The plan being discussed by Peltz, whose Triarc Companies owns the fast-food chain, includes lining up an equity investor to buy the money-losing NHL team should the current owners fail to restructure the debt, according to one person who has spoken with Peltz in recent weeks.
Peltz, who was said to be interested in buying the New York Islanders last December, is seeking a partner to provide roughly $50 million in equity in a purchase of the team in a prepackaged bankruptcy.
The Devils missed an Oct. 17 deadline to make a roughly $80 million principal payment. But lenders did not put the team in default and extended the deadline in an effort to reach a restructuring deal with controlling owner Jeffrey Vanderbeek.

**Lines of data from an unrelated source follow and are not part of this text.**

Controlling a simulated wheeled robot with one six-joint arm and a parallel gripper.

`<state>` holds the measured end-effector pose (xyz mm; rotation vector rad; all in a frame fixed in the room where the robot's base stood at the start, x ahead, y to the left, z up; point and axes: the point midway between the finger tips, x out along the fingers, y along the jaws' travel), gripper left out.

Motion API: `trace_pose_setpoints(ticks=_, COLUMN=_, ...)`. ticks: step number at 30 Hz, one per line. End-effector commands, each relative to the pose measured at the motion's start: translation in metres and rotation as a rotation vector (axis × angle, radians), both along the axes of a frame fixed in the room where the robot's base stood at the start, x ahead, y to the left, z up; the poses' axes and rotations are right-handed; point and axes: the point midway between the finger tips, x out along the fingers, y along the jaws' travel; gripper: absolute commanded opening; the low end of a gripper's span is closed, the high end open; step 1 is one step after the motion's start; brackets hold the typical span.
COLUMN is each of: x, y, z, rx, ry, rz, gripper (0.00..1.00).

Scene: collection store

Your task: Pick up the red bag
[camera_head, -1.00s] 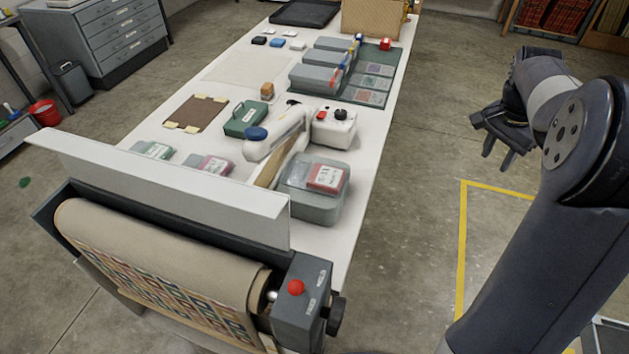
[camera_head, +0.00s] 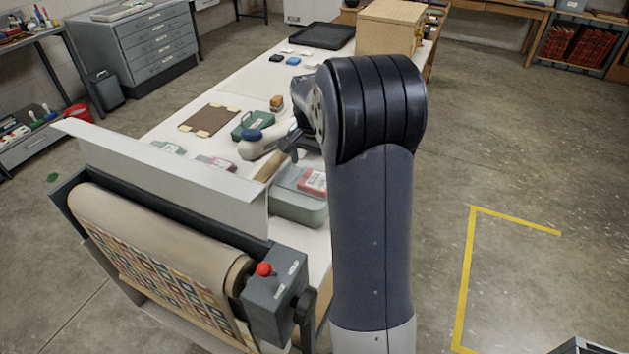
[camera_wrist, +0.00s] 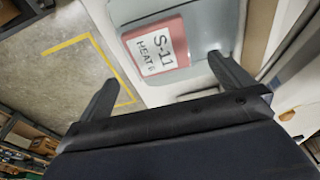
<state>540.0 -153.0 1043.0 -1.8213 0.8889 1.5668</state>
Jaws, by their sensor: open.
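A red bag (camera_head: 313,181) with a white label lies on the grey-green tub (camera_head: 297,208) at the near right of the white table, partly hidden by my arm. In the wrist view the red bag (camera_wrist: 178,52) shows at the top, its label reading "S-11" and a partly legible line below. My gripper (camera_head: 290,146) is over the table just beyond the tub, partly hidden behind my arm. In the wrist view the fingers of my gripper (camera_wrist: 162,75) are wide apart, with nothing between them. The bag appears beyond the fingertips.
Other small packs, one pinkish (camera_head: 216,163), lie to the left on the table. A roller machine with a red button (camera_head: 264,269) stands in front.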

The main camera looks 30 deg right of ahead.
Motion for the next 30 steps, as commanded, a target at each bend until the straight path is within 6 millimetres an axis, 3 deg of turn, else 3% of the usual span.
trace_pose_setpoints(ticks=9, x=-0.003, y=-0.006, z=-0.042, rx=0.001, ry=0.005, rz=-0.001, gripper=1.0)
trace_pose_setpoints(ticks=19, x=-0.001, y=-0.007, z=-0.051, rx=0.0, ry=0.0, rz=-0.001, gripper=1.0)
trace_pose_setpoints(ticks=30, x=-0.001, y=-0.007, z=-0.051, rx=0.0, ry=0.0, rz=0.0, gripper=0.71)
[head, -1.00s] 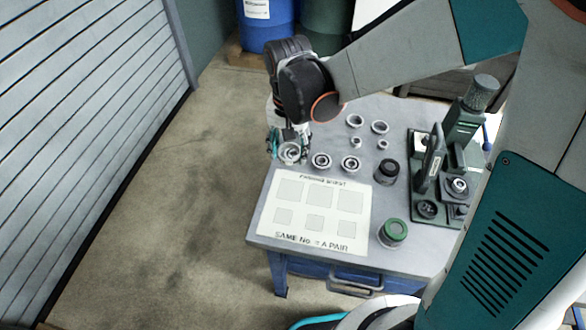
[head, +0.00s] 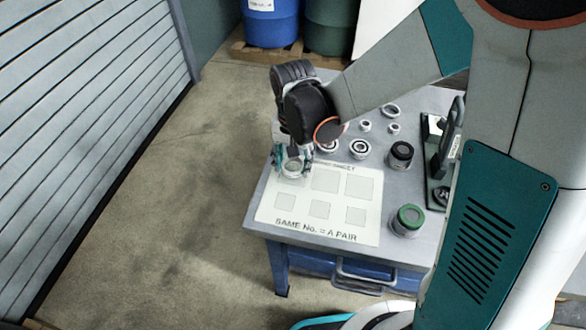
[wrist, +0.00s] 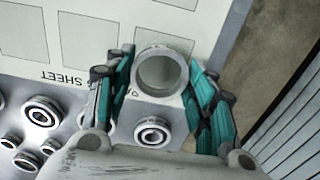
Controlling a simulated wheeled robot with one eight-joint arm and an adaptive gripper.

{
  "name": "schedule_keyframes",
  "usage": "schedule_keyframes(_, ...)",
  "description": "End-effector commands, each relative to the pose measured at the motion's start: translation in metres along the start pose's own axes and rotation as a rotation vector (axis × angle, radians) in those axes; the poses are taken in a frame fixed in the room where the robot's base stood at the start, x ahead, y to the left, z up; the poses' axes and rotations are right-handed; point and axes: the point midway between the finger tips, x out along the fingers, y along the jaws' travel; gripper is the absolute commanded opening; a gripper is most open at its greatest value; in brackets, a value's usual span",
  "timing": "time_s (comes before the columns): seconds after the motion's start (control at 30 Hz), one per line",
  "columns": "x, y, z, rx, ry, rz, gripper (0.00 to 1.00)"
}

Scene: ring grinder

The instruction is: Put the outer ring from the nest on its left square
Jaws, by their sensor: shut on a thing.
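My gripper (head: 292,165) is shut on a grey outer ring (wrist: 162,70), held between the teal fingers in the wrist view. The ring also shows in the head view (head: 293,168), over the back-left part of the white sheet (head: 282,205). The back-left square (wrist: 150,42) is partly covered by the ring. I cannot tell whether the ring touches the sheet. A nest with a smaller ring in it (wrist: 152,132) stands behind the sheet, just beside the gripper in the wrist view; my gripper hides it in the head view.
Two ringed nests (head: 360,148) stand to the right, one partly hidden by my wrist. Loose rings (head: 390,110), a black cylinder (head: 400,154) and a green-topped pot (head: 408,220) stand right of the sheet. Other squares (head: 326,180) are empty.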

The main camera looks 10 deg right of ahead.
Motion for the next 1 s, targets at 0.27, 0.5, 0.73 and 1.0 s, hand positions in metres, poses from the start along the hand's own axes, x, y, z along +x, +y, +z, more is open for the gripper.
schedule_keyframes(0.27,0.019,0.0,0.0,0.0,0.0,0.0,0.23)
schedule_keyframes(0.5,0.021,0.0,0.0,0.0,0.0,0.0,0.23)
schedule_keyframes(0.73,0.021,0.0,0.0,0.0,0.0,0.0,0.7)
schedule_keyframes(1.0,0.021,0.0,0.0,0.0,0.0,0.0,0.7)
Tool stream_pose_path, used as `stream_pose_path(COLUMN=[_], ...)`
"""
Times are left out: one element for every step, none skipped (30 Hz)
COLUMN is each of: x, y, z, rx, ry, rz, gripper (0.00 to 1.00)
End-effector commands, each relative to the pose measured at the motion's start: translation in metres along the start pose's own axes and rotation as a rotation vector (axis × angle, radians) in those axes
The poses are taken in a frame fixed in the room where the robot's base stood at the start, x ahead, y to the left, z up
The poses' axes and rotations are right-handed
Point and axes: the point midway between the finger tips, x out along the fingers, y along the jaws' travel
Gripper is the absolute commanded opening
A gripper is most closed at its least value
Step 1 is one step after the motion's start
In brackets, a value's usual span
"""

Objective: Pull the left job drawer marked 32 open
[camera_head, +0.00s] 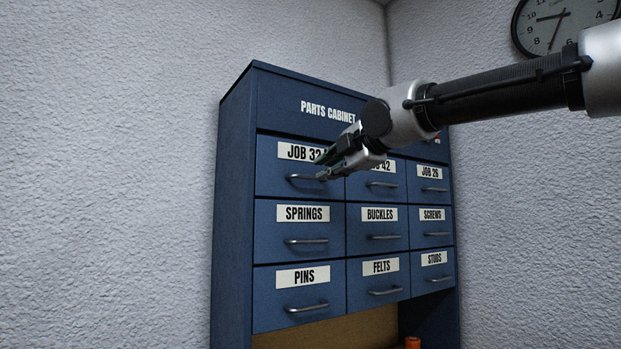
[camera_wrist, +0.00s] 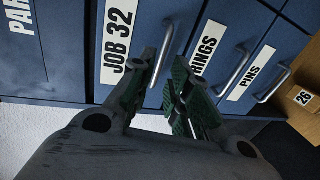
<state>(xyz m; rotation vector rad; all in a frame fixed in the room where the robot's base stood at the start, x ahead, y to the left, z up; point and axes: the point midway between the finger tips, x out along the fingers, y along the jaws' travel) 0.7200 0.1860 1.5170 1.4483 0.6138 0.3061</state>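The JOB 32 drawer (camera_head: 270,175) is at the upper left of the blue parts cabinet (camera_head: 232,220) and looks shut, flush with its neighbours. Its grey bar handle (camera_head: 302,178) runs level across the front. In the wrist view the drawer front (camera_wrist: 112,75) is turned on its side, with its handle (camera_wrist: 166,45) near the fingertips. My gripper (camera_head: 326,172) is at the right end of this handle. In the wrist view my gripper (camera_wrist: 162,68) has its green-padded fingers apart, with the handle between or just beyond the tips. I cannot tell whether they touch it.
The JOB 42 drawer (camera_head: 385,185) is directly right, partly behind my gripper. The SPRINGS drawer (camera_head: 300,228) is below. Other labelled drawers also look shut. A box marked 26 (camera_wrist: 303,98) shows at the right of the wrist view. The space left of the cabinet is clear.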

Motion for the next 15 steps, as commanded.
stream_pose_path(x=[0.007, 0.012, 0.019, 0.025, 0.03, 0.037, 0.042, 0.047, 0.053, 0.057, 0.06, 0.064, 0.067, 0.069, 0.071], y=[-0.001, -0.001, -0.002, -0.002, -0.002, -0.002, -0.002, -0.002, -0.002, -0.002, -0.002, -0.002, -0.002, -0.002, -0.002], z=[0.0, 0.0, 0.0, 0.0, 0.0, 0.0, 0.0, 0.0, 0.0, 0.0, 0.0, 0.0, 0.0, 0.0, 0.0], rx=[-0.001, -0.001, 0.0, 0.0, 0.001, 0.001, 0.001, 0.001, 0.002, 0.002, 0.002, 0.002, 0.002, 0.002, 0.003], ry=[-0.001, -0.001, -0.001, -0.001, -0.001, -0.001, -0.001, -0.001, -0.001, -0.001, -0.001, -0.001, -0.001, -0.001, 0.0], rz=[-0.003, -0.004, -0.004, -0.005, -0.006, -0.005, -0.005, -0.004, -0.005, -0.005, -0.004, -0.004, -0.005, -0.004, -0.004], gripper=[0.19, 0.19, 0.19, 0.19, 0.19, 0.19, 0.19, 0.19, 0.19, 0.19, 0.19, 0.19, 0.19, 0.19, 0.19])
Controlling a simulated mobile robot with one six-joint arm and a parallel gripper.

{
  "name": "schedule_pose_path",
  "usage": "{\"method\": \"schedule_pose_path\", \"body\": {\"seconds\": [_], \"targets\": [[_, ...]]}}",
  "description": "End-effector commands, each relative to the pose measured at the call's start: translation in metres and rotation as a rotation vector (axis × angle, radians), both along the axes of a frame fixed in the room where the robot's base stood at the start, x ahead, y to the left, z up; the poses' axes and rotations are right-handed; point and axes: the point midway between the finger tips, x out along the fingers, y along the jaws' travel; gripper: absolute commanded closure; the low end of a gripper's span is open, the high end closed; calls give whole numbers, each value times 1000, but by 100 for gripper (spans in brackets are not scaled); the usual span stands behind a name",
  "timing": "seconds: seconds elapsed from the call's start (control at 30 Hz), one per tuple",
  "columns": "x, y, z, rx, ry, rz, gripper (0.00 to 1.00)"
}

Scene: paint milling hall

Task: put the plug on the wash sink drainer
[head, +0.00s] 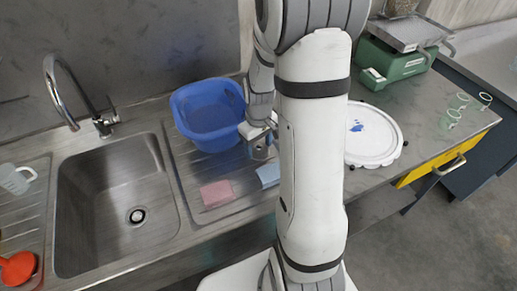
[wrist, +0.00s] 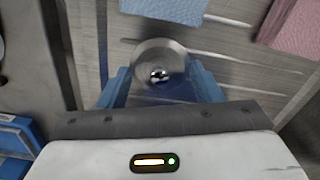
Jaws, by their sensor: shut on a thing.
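My gripper (wrist: 160,82) is shut on the plug (wrist: 160,62), a round shiny metal disc with a small knob, seen between the blue fingertips in the wrist view. Ribbed steel lies beneath it; whether the plug touches it I cannot tell. In the head view my gripper (head: 264,142) is over the right-hand wash sink drainer (head: 185,165), between the blue basin and the blue cloth, partly hidden by my arm. I cannot make out the plug there. The sink bowl (head: 115,205) is left of this drainer and looks empty.
A blue basin (head: 208,112) stands on the drainer, with a pink sponge (head: 216,193) and blue cloth (head: 268,174) in front. A white round lid (head: 372,137) lies to the right. A tap (head: 75,95) rises behind the bowl. Bare drainer shows left of the sponge.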

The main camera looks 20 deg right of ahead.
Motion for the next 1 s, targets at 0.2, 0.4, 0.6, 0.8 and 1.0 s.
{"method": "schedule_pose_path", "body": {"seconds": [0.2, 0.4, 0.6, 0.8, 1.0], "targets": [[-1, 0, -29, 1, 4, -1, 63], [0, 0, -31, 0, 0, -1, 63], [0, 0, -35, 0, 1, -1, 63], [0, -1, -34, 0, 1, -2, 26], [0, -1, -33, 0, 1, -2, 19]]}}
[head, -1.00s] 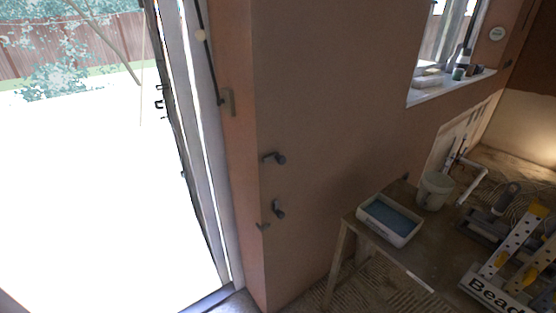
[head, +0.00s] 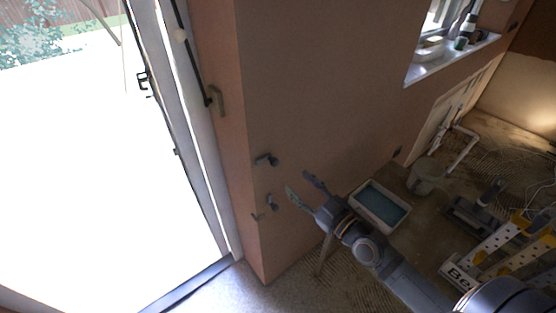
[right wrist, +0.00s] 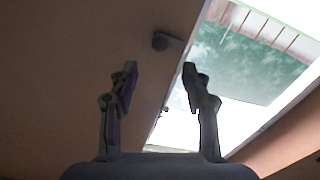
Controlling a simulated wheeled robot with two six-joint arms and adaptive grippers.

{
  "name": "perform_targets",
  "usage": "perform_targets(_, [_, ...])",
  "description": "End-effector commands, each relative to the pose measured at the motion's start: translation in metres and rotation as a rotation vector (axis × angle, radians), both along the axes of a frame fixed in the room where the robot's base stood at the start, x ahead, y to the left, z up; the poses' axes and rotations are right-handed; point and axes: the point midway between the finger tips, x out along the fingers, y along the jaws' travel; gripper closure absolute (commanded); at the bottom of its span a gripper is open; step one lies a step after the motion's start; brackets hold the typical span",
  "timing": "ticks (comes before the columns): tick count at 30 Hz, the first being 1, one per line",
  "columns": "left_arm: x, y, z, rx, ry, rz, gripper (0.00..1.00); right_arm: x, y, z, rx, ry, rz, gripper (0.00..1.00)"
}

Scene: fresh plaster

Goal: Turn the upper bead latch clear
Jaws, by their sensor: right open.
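The upper bead latch (head: 267,159) is a small dark lever on the brown wall near the corner by the bright doorway. A lower latch (head: 271,203) sits below it, just left of my right gripper. My right gripper (head: 302,188) is open and empty, right of and below the upper latch, and apart from it. In the right wrist view the open fingers (right wrist: 160,72) point toward the wall corner. One dark latch (right wrist: 167,41) shows beyond and between them; I cannot tell for certain which one. My left gripper is out of view.
A white tray with blue contents (head: 380,206) and a bucket (head: 427,176) are right of my right gripper. A bracket (head: 217,100) is on the door reveal. Wall around the upper latch is clear.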

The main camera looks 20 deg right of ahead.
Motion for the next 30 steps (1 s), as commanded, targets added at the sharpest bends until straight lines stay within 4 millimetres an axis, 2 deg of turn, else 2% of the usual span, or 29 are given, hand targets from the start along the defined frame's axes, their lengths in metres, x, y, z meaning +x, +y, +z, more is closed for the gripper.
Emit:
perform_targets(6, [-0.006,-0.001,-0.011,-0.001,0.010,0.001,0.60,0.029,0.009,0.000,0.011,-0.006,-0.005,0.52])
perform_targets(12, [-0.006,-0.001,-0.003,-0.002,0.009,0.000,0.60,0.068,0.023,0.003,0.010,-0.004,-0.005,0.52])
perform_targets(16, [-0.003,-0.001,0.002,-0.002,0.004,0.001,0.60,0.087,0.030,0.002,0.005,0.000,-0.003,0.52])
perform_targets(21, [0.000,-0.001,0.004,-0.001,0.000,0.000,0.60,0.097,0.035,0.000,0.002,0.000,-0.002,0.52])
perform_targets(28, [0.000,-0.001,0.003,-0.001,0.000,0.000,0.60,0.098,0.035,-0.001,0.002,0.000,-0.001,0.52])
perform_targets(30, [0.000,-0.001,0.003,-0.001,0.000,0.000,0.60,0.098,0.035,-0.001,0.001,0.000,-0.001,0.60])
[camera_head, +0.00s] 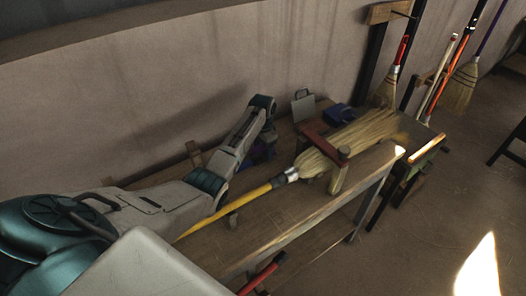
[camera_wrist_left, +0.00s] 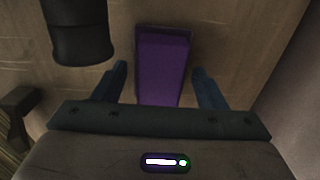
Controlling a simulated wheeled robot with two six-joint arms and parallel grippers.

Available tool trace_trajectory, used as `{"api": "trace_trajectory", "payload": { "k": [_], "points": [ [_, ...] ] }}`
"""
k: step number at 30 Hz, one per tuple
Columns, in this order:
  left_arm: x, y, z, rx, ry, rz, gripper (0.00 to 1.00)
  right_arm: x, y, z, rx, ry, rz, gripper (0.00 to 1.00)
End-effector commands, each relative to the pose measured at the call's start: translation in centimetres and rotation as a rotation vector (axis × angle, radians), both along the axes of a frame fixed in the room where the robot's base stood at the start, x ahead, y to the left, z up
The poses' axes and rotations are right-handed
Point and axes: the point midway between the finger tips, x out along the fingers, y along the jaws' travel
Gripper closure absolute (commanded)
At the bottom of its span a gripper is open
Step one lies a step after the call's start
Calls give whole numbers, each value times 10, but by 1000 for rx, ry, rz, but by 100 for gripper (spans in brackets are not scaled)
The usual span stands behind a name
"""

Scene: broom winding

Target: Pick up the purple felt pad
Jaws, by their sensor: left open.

Vanderbeek is working with Goldman Sachs on an ambitious plan to securitize the team's TV rights deal. If successful, the securitization will generate roughly $80 million -- enough, it is believed, to pay lenders and get the debt restructured.
Goldman has told the lending group the securitization is on track and should be done in mid- to late-January.
If Vanderbeek succeeds, it could put the Peltz plan on ice.
However, while the lending group is working with the Devils to restructure its loans, one lender told the Post he would jump at an offer of $200 million.
The Devils, and its Devils Arena Entertainment unit, which collects proceeds from events at Newark's Prudential Center arena, is losing about $15 million a year, sources said.
Devils co-owner Ray Chambers has agreed to — but not closed on — a deal to pay $24 million to unload his 47 percent stake in the team to Vanderbeek as part of an agreement to refinance the franchise's debt.
The source close to the situation said the NHL has given tacit approval to Peltz's plan, if he pulls it off. A source close to the league said it is not working with Peltz.
In recent months, NHL Commissioner Gary Bettman has taken different stances with those buying debt from financially troubled teams.